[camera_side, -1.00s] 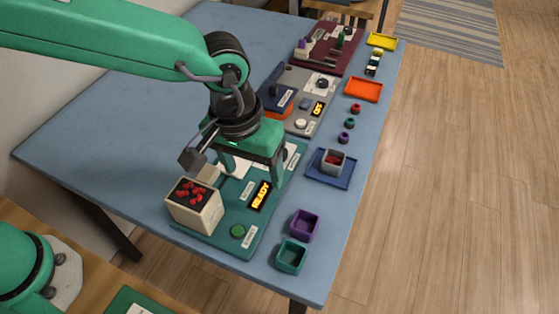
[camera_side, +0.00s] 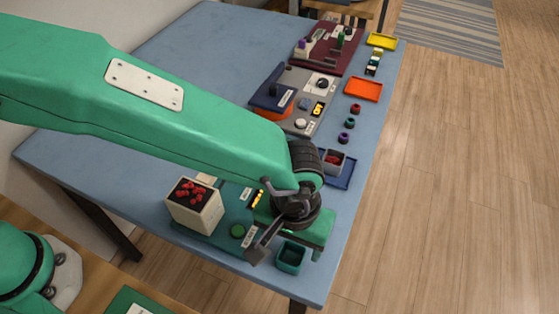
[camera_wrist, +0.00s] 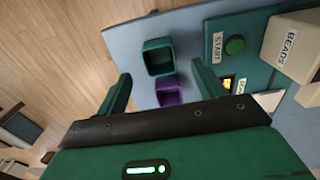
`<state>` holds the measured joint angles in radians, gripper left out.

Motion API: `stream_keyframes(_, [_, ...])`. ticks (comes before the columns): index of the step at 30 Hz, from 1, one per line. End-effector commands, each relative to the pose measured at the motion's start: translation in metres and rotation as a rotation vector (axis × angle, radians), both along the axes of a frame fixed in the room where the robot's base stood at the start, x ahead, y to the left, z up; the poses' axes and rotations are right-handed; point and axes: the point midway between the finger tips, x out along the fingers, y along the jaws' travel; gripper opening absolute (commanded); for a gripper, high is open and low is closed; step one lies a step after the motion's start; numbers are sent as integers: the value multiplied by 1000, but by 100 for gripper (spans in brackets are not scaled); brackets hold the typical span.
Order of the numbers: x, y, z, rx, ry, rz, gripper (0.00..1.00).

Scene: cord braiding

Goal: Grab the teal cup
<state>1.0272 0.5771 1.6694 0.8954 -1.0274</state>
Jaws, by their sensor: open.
===============
**Problem details**
Set down the complete material exactly, but do not include the images.

**Task result**
[camera_side, -1.00s] 
[camera_side, +0.00s] 
[camera_wrist, +0.00s] 
`<state>` holds the measured joint angles in radians, gripper left out.

Motion API: `stream_keyframes(_, [_, ...])`. ticks (comes before the columns): index of the step at 30 Hz, from 1, one per line. End-effector commands, each relative to the pose measured at the motion's start: translation in metres and rotation as a rotation vector (axis × angle, radians), both along the axes of a frame fixed in the room where the robot's base stood at the start, x ahead, y to the left, z up; the poses' axes and rotations are right-handed; point and axes: the point midway between the finger tips, x out along the fingers, y along the jaws' travel; gripper opening absolute (commanded); for a gripper, high is open and low is closed; step one lies a step after the motion's start; numbers are sent as integers: the value multiplied by 1000, but by 100 for gripper (spans in brackets are not scaled); brackets hold the typical span.
Order of the numbers: x, y, z, rx, ry, rz, gripper (0.00..1.00).

Scene: cord braiding

Goal: Grab the teal cup
<state>1.0272 0.5771 1.6694 0.8954 -1.0274</state>
Jaws, by their sensor: open.

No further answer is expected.